**Set problem**
Your output must be the lines below from the line containing "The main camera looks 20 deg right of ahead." to the line containing "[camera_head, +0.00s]", both lines included, reproduced exactly and without pictures.

--- Start of Data for processing ---

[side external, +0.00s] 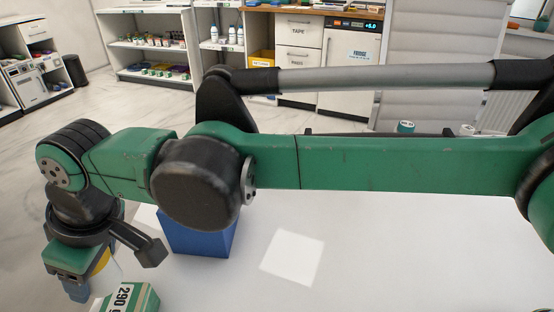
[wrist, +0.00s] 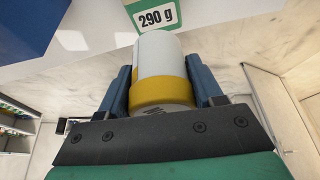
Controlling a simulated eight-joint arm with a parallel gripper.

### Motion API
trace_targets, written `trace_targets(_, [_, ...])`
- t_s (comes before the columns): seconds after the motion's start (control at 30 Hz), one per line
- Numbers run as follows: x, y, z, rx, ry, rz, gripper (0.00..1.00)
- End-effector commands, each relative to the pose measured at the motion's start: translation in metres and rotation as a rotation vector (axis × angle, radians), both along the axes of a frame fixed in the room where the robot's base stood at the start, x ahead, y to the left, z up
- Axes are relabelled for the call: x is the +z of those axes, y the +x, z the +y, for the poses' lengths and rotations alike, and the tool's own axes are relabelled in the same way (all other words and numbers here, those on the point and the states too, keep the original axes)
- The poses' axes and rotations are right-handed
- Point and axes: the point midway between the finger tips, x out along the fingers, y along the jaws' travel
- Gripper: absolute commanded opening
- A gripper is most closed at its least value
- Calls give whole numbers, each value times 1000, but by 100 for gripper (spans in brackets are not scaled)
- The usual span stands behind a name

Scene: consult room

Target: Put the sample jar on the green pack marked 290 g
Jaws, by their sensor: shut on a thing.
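The sample jar, white with a yellow band, (wrist: 158,55) is between the blue fingers of my gripper (wrist: 164,88) in the wrist view. My gripper is shut on it. In the side view my gripper (side external: 82,288) is at the lower left, and only a bit of the jar's yellow band (side external: 102,262) and pale body shows behind it. The green pack marked 290 g (side external: 146,298) is just right of and below the gripper, cut by the bottom edge. The pack's label (wrist: 157,18) shows beyond the jar in the wrist view. I cannot tell whether jar and pack touch.
A blue box (side external: 200,238) stands on the white table (side external: 380,260) behind the pack, partly hidden by my arm. It also shows in the wrist view (wrist: 25,25). The table to the right is clear except for a bright square patch (side external: 292,257). Shelves and drawers stand beyond.

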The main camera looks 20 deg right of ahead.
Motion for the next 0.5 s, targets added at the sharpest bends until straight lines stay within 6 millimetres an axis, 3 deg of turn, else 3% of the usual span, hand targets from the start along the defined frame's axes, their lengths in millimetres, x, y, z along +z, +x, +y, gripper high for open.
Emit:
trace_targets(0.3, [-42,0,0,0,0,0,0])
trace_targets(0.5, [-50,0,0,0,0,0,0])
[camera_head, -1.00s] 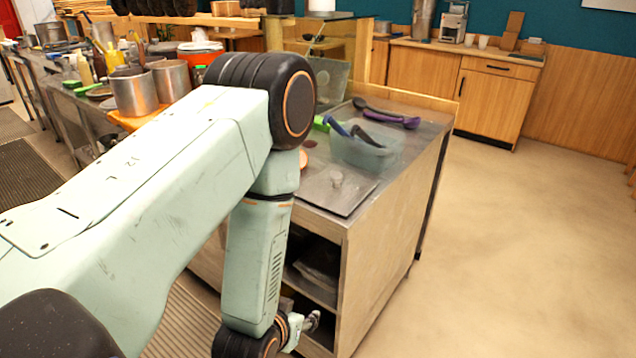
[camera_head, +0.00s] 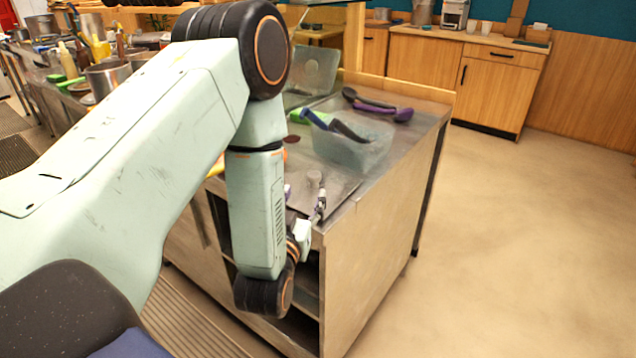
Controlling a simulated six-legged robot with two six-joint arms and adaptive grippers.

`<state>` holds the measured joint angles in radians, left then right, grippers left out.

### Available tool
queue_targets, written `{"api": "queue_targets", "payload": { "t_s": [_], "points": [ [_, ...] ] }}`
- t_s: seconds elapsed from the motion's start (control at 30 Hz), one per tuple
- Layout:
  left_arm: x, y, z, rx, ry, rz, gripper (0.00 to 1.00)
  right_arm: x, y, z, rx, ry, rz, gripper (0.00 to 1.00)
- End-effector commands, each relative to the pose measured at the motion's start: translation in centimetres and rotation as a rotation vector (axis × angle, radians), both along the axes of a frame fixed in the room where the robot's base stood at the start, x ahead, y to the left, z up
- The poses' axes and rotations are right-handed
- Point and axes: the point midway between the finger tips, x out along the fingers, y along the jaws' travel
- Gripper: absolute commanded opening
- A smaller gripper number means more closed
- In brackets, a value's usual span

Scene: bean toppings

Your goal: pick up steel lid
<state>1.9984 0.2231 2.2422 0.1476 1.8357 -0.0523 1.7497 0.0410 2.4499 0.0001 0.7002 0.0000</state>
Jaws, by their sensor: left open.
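The steel lid (camera_head: 343,187) is a flat grey plate lying on the counter's near corner. Its small round knob (camera_head: 314,178) stands up from it. My left gripper (camera_head: 306,194) is low at the counter's front edge, just on the near side of the knob. It is open and empty, with one finger showing to the right of the knob and a small tip to the left. My left forearm hides part of the lid's left side. I cannot tell whether the fingers touch the lid. My right gripper is not in view.
A clear bin (camera_head: 350,150) stands behind the lid, with a dark-handled utensil leaning out of it. Purple and black ladles (camera_head: 385,106) lie farther back on the steel counter (camera_head: 408,128). The floor to the right is clear.

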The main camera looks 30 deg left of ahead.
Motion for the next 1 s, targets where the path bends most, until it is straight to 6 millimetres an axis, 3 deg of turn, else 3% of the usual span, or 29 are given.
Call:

--- End of Data for processing ---

**Result for this task**
The main camera looks 20 deg right of ahead.
Motion for the next 0.5 s, targets added at the sharpest bends until straight lines stay within 6 millimetres an axis, 3 deg of turn, else 3% of the usual span, hand targets from the start along the defined frame's axes, their lengths in millimetres, x, y, z along +z, +x, +y, gripper high for open.
Emit:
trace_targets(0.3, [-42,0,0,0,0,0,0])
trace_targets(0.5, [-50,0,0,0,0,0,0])
[camera_head, -1.00s] 
[camera_head, +0.00s] 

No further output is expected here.